EXERCISE PROMPT: Select the lines that contain "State" and copy each of them.

.....

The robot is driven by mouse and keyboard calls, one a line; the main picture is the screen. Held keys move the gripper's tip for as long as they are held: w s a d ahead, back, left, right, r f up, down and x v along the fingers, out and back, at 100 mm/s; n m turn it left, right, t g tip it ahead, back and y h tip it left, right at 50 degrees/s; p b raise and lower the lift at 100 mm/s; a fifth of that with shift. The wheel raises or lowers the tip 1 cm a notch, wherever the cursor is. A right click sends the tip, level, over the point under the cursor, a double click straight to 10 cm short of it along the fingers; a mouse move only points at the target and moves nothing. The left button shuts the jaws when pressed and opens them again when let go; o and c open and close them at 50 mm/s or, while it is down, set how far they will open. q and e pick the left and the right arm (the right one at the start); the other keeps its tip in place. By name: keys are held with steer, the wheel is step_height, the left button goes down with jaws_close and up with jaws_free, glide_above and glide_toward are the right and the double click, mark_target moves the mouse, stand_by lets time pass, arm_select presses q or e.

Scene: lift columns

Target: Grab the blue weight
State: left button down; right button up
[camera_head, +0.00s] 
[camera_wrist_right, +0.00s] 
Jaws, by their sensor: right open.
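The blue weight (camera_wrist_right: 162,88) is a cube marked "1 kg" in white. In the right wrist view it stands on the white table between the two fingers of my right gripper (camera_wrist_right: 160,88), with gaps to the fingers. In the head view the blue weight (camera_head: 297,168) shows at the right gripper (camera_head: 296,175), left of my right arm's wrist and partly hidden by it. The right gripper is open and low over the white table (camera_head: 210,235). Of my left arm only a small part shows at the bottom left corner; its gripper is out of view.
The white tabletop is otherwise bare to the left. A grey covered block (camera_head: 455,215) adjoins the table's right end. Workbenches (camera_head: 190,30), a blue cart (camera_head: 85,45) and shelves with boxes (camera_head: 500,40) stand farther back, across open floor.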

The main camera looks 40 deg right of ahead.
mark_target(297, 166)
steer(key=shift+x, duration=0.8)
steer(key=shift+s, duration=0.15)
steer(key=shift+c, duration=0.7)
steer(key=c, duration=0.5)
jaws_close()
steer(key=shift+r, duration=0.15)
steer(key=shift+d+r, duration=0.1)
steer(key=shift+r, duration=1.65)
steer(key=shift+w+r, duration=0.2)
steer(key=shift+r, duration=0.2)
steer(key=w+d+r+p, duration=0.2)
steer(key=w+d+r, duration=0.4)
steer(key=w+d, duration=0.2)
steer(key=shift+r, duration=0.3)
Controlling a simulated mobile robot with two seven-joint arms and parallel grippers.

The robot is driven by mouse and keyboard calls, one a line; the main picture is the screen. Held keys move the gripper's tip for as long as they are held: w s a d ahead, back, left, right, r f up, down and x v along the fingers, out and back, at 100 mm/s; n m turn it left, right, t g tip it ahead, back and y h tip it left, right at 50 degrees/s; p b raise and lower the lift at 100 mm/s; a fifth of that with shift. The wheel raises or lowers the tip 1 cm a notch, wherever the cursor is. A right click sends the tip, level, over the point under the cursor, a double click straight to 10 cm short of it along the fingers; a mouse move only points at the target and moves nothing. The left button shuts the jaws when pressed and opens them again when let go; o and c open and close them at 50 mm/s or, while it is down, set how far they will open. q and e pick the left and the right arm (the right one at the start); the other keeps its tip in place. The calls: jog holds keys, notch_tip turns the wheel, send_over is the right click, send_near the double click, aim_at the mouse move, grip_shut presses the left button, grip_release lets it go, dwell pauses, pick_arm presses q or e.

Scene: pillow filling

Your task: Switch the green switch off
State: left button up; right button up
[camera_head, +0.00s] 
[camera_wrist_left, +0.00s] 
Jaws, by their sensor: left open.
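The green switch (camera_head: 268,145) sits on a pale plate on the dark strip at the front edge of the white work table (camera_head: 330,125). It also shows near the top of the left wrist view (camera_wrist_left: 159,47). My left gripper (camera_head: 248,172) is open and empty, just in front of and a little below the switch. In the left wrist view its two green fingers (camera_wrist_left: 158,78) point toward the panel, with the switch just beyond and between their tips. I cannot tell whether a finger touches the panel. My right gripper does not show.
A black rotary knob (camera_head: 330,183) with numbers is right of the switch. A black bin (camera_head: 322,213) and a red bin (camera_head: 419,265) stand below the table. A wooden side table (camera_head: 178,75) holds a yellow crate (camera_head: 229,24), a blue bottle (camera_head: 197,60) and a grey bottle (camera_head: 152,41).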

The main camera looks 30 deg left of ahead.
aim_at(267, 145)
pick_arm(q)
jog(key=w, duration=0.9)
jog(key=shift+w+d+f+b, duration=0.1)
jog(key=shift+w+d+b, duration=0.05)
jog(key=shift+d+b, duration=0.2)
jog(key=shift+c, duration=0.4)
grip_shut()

.....

FINAL RESULT:
State: left button down; right button up
State: left button up; right button up

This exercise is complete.